>> START SOURCE EXCERPT

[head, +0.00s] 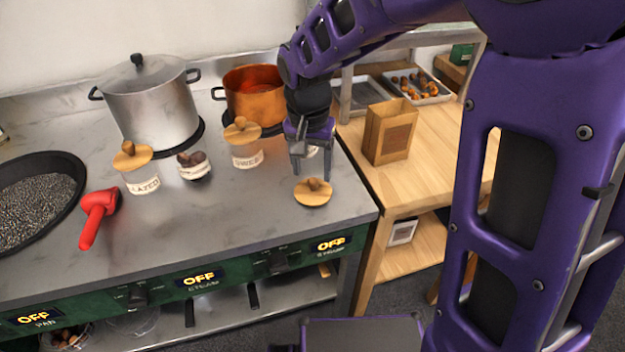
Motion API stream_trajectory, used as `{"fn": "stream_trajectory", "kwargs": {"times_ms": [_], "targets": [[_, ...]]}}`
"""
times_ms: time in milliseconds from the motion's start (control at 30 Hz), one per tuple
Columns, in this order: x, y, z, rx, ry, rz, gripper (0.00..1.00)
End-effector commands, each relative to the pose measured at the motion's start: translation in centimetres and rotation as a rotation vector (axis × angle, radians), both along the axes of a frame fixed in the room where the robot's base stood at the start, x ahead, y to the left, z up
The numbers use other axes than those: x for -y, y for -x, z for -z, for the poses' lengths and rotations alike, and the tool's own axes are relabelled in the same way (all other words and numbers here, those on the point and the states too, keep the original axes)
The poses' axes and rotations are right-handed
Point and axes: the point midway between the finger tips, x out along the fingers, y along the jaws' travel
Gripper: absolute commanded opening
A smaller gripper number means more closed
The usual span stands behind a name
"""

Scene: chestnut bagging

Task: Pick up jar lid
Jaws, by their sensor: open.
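A round wooden jar lid (313,193) with a small knob lies on the metal counter near its right front corner. My gripper (311,172) points down just above and behind this lid in the picture, its two fingers apart with nothing between them. I cannot tell the exact height gap. A glass jar with a wooden lid (242,130) and a partly hidden "SWEE..." label stands to the left. Another lidded jar labelled "...LAZED" (139,168) stands farther left. A small open jar (194,166) with dark chestnuts sits between them. Something pale behind my gripper is mostly hidden.
A steel pot (150,105) and a copper pot (254,97) stand at the back. A paper bag (389,132) and a chestnut tray (418,87) are on the wooden table (437,145).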

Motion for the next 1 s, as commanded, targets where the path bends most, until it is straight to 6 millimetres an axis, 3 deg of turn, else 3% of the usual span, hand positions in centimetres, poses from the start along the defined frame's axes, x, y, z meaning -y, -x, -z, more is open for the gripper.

>> END SOURCE EXCERPT

TO DO: Return the exact lines from the line with "The numbers use" to the line with "Task: Pick up jar lid", inclusive of both, with nothing added.

TASK ANSWER:
The numbers use other axes than those: x for -y, y for -x, z for -z, for the poses' lengths and rotations alike, and the tool's own axes are relabelled in the same way (all other words and numbers here, those on the point and the states too, keep the original axes)
The poses' axes and rotations are right-handed
Point and axes: the point midway between the finger tips, x out along the fingers, y along the jaws' travel
Gripper: absolute commanded opening
A smaller gripper number means more closed
The usual span stands behind a name
"""

Scene: chestnut bagging

Task: Pick up jar lid

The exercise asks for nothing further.